▸ **GIVEN PROBLEM**
Repeat the listing in full, exactly as it stands.

▸ **DATASET CONTENT**

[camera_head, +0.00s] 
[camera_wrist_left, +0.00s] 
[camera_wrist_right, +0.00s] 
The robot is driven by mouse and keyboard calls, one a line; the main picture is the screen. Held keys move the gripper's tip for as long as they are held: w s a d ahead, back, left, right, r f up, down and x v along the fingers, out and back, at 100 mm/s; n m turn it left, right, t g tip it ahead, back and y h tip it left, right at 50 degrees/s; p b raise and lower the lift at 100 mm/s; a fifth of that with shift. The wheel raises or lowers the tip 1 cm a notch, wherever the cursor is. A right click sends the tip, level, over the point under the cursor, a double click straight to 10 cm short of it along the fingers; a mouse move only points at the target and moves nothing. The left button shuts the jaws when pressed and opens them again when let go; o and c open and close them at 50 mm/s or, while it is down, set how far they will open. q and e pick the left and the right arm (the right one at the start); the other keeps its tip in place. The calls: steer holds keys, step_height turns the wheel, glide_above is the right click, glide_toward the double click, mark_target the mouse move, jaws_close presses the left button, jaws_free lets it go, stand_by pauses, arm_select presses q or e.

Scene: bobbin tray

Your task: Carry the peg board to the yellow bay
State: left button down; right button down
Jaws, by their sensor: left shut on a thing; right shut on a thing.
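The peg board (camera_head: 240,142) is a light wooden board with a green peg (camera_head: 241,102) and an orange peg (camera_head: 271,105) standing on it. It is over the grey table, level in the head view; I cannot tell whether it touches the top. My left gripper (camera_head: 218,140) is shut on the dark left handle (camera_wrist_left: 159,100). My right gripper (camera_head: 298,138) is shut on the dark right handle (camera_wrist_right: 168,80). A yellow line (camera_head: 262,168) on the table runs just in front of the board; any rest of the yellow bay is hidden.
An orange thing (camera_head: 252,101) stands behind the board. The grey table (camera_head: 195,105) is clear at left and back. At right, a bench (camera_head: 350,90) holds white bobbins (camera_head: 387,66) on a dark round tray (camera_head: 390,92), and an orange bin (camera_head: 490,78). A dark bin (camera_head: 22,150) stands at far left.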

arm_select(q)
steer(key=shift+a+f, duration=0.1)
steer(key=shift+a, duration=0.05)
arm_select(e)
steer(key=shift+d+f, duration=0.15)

▸ **EXERCISE RESPONSE**
[camera_head, +0.00s] 
[camera_wrist_left, +0.00s] 
[camera_wrist_right, +0.00s] 
The robot is driven by mouse and keyboard calls, one a line; the main picture is the screen. Held keys move the gripper's tip for as long as they are held: w s a d ahead, back, left, right, r f up, down and x v along the fingers, out and back, at 100 mm/s; n m turn it left, right, t g tip it ahead, back and y h tip it left, right at 50 degrees/s; p b raise and lower the lift at 100 mm/s; a fifth of that with shift. The wheel raises or lowers the tip 1 cm a notch, wherever the cursor is. A right click sends the tip, level, over the point under the cursor, a double click straight to 10 cm short of it along the fingers; a mouse move only points at the target and moves nothing. The left button shuts the jaws when pressed and opens them again when let go; o and c open and close them at 50 mm/s or, while it is down, set how far they will open. q and e pick the left and the right arm (the right one at the start); the other keeps its tip in place. The calls: steer holds keys, step_height turns the wheel, glide_above is the right click, glide_toward the double click, mark_target the mouse move, jaws_close presses the left button, jaws_free lets it go, stand_by pauses, arm_select presses q or e.

Scene: bobbin tray

Your task: Carry the peg board to the yellow bay
State: left button down; right button down
Jaws, by their sensor: left shut on a thing; right shut on a thing.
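The peg board (camera_head: 240,142) is a light wooden board with a green peg (camera_head: 241,102) and an orange peg (camera_head: 271,105) standing on it. It is over the grey table, level in the head view; I cannot tell whether it touches the top. My left gripper (camera_head: 218,140) is shut on the dark left handle (camera_wrist_left: 159,100). My right gripper (camera_head: 298,138) is shut on the dark right handle (camera_wrist_right: 168,80). A yellow line (camera_head: 262,168) on the table runs just in front of the board; any rest of the yellow bay is hidden.
An orange thing (camera_head: 252,101) stands behind the board. The grey table (camera_head: 195,105) is clear at left and back. At right, a bench (camera_head: 350,90) holds white bobbins (camera_head: 387,66) on a dark round tray (camera_head: 390,92), and an orange bin (camera_head: 490,78). A dark bin (camera_head: 22,150) stands at far left.

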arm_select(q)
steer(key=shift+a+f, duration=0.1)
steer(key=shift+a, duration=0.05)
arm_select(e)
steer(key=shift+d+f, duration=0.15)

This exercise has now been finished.